Irgendwann wollte ich mich einmal in einem anderen Unternehmen umsehen. Das war zum kaufmännischen Leiter durchgesickert, und der hat mich zu sich bestellt. Er bat mich, meinen Entschluss zu überdenken, und fragte mich: »Was halten Sie denn von Forschungsvorhaben?« Ich hatte nicht die geringste Ahnung, was das ist. Man erklärte mir, dass man beispielsweise auf dem Gebiet der Bahntechnik anwendungsbezogene Forschung betreibe und dafür öffentliche Gelder bekomme.

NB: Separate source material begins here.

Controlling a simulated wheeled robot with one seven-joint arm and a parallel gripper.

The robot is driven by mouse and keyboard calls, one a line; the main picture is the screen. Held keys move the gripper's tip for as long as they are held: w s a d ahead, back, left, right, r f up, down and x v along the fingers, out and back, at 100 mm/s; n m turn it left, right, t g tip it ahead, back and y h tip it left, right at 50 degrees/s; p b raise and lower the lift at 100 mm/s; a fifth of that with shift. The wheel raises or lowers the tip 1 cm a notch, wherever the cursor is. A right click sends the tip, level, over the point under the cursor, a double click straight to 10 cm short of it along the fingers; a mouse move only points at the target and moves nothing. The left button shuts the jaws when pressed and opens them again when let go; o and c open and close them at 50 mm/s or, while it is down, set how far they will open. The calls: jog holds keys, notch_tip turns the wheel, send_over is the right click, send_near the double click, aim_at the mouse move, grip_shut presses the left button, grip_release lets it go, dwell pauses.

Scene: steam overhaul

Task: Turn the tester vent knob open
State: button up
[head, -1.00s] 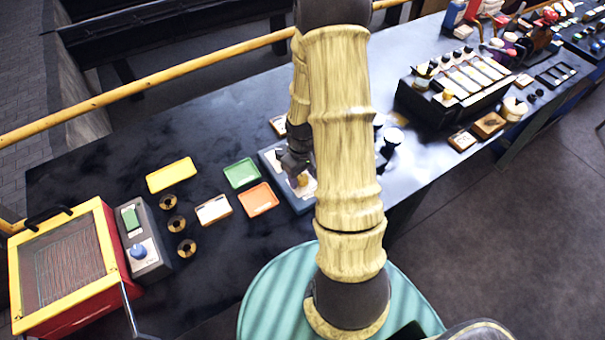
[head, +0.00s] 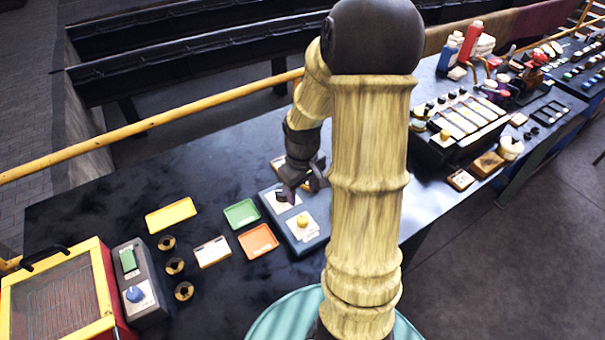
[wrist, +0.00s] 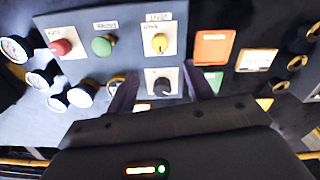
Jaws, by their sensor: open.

Ich würde diese beantragen und müsste die Kontrolle darüber ausüben, was mit diesen Geldern passiert. Das hörte sich interessant an.

Ich sagte zu, und mir wurde ein neuer Kollege vorgestellt. Der erzählte mir, nach welchen Vorschriften das vonstattengeht. Als ich ihn fragte, wie groß die Abteilung denn sei, sagte er: »Jetzt sind wir schon zu zweit. Ach übrigens: Ich habe seit zwei Jahren keinen Urlaub mehr gemacht. In sechs Wochen bin ich dann mal für zwei Monate weg. Sehen Sie zu, dass Sie bis dahin lernen, den Laden allein am Laufen zu halten.« Das war der berühmte Sprung ins kalte Wasser.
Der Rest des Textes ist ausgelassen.